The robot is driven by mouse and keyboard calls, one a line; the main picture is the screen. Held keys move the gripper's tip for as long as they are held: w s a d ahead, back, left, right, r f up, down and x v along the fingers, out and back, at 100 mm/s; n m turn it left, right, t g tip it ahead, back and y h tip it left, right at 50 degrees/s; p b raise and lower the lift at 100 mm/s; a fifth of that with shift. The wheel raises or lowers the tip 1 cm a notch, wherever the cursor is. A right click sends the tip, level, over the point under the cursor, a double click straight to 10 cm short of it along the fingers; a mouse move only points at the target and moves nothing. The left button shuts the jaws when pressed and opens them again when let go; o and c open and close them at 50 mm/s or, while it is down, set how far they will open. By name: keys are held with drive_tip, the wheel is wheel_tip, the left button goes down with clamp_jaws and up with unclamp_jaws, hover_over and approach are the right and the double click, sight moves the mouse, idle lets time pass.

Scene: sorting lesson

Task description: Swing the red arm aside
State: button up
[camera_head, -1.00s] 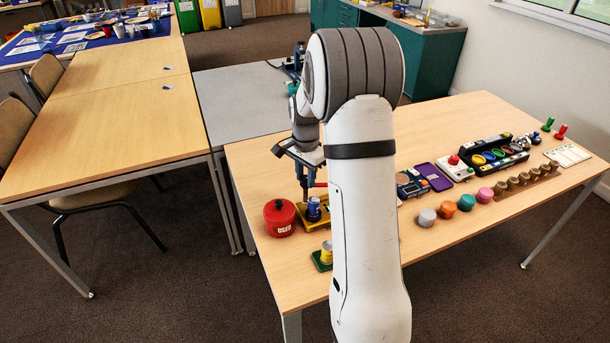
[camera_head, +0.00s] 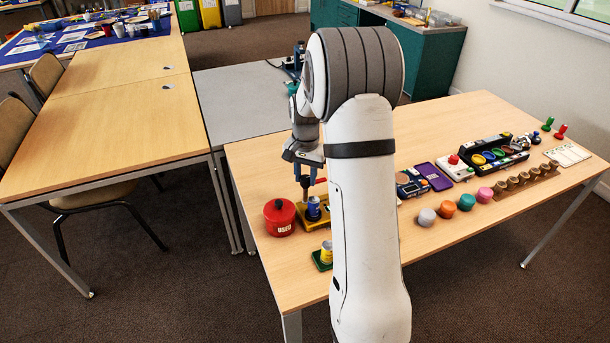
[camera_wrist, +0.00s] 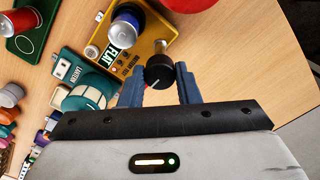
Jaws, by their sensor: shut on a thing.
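A yellow device (camera_wrist: 163,22) labelled FLAT holds a blue can (camera_wrist: 124,30); in the head view the can (camera_head: 313,208) stands upright on it. A black knob (camera_wrist: 158,68) sits at the device's edge in the wrist view, between my gripper's (camera_wrist: 159,78) fingertips. My gripper is shut on this knob. In the head view my gripper (camera_head: 305,184) points down just above the device. I cannot tell how the bar joins the knob.
A red pot (camera_head: 280,218) labelled USED stands close on the left. A can (camera_head: 326,252) on a green base (camera_head: 321,263) is in front. A teal lantern (camera_wrist: 88,82) lies beside the yellow device. Coloured knobs (camera_head: 447,209) stand to the right. Bare table shows right in the wrist view.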

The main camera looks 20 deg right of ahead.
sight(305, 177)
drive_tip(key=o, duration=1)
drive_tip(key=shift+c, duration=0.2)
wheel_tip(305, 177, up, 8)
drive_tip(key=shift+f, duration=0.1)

= = = =

● **TASK DESCRIPTION**: Reproduce all of the data exactly, omitting each picture it holds.

● **SOLUTION**:
The robot is driven by mouse and keyboard calls, one a line; the main picture is the screen. Held keys move the gripper's tip for as long as they are held: w s a d ahead, back, left, right, r f up, down and x v along the fingers, out and back, at 100 mm/s; n m turn it left, right, t g tip it ahead, back and y h tip it left, right at 50 degrees/s; p b raise and lower the lift at 100 mm/s; a fifth of that with shift. The wheel raises or lowers the tip 1 cm a notch, wherever the cursor is. A right click sends the tip, level, over the point under the cursor, a double click straight to 10 cm short of it along the fingers; a mouse move only points at the target and moves nothing. The left button shuts the jaws when pressed and opens them again when let go; o and c open and close them at 50 mm/s or, while it is down, set how far they will open. By name: keys are held with drive_tip, the wheel is wheel_tip, the left button goes down with clamp_jaws and up with unclamp_jaws, hover_over and approach are the right and the double click, sight moves the mouse, idle lets time pass.

Scene: sorting lesson

Task description: Swing the red arm aside
State: button up
[camera_head, -1.00s] 
[camera_head, +0.00s] 
[camera_wrist, +0.00s] 
Jaws, by their sensor: shut on a thing.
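A yellow device (camera_wrist: 163,22) labelled FLAT holds a blue can (camera_wrist: 124,30); in the head view the can (camera_head: 313,208) stands upright on it. A black knob (camera_wrist: 158,68) sits at the device's edge in the wrist view, between my gripper's (camera_wrist: 159,78) fingertips. My gripper is shut on this knob. In the head view my gripper (camera_head: 305,184) points down just above the device. I cannot tell how the bar joins the knob.
A red pot (camera_head: 280,218) labelled USED stands close on the left. A can (camera_head: 326,252) on a green base (camera_head: 321,263) is in front. A teal lantern (camera_wrist: 88,82) lies beside the yellow device. Coloured knobs (camera_head: 447,209) stand to the right. Bare table shows right in the wrist view.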

The main camera looks 20 deg right of ahead.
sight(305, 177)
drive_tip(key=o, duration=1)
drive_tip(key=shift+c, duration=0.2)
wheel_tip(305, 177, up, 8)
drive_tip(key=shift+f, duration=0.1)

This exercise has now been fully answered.